The 3 described deformations, have
to do with what we have called 'curved deformations', [to
see
again] for their values vary periodically:
-
water pressure that forces the drop to bulge, passes by a maximum
that we can qualify '1', and is equivalent to a restarting at 0 when the
released drop falls from the tap.
-
it's the same thing for the gravity that applies on a volume of
water (the one of a drop) that increases up to a maximum, then decreases
to 0 when the drop has fallen.
-
it's the same thing again for capillary tension, that regularly
varies with the form of the drop, and regularly tightens more then tightens
less.
In other respects, these
3 curved deformations are incommensurable with each other:
there is no strict relation between what changes water pressure (our hand
turning the tap), what makes the capillary intensity varying (the state
of the shape taken by the drop), and what makes the volume of water affected
by gravity varying coherently and continuously (the inner viscosity of
the liquid).
In spite
of this incommensurability, the added effect of these 3 causes of deformation,
is first 'continuous' in space-time:
we can see clearly every drop appear, bulge, and fall.
It's without surprise.
When we increase pressure and force the 3 causes to interfere the ones with the others, not giving a drop the time to fall before provoking the appearance of another, it's always continuous.

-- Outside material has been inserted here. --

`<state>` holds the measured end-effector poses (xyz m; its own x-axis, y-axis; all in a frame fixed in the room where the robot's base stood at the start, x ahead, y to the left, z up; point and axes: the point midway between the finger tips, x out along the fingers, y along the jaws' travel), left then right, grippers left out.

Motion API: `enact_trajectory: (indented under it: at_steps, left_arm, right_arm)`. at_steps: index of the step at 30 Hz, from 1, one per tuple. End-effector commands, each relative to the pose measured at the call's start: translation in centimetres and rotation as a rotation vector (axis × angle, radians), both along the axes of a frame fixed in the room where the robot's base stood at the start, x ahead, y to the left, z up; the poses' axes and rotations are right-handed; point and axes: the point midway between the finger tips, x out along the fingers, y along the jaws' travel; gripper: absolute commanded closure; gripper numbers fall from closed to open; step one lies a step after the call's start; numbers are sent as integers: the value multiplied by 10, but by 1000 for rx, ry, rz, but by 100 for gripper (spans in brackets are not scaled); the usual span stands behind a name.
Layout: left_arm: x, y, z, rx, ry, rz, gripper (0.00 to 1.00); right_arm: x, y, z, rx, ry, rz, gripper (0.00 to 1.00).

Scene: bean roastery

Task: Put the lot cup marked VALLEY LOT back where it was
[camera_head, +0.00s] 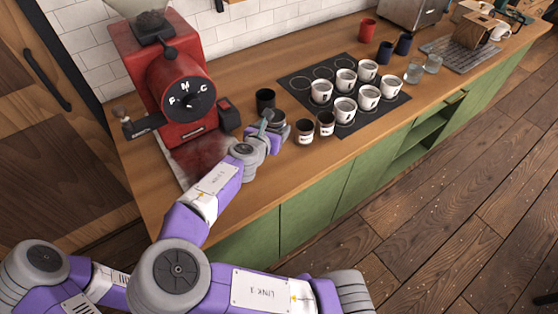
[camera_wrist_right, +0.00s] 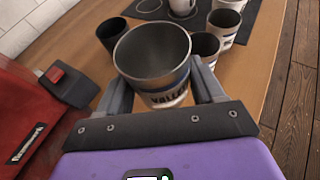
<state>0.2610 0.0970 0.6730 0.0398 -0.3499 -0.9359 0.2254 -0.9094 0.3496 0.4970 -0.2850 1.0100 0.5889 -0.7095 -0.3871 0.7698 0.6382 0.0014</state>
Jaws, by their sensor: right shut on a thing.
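The lot cup (camera_wrist_right: 156,62), white with a dark band and a label whose visible part reads VALLEY, is held upright between the fingers of my right gripper (camera_wrist_right: 165,88) in the wrist view. Its metal-grey inside looks empty. In the head view my right gripper (camera_head: 270,126) is over the wooden counter beside the red grinder, largely covering the cup. The black mat (camera_head: 300,83) with printed circles lies to the right. Several white cups (camera_head: 345,108) stand on it, and circles at its back left are bare. My left gripper is not in view.
A plain black cup (camera_head: 265,98) stands just behind the held cup. The red grinder (camera_head: 172,85) is close on the left. A red cup (camera_head: 367,31) stands farther back.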

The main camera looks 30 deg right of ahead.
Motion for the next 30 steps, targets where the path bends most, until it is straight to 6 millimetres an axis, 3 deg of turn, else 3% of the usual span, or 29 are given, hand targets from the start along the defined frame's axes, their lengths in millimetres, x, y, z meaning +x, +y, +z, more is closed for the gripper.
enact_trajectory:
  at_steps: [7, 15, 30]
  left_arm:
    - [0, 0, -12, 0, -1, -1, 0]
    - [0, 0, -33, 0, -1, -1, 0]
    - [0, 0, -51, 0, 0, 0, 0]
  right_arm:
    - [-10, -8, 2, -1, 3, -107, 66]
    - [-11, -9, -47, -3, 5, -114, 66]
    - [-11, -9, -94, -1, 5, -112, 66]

Although it's a bit more complicated, we can always guess what will happen, how the rhythm will transform itself.
Then,
when interference reaches a particular point, suddenly it's no longer
continuous in space-time,
for we cannot deduce what will happen now and later, from what has already
happened in space: will the next interval between two drops be shorter
than the previous one? Will it be longer? Will it be the same?
We cannot answer, for there
is no more continuity in the rhythm.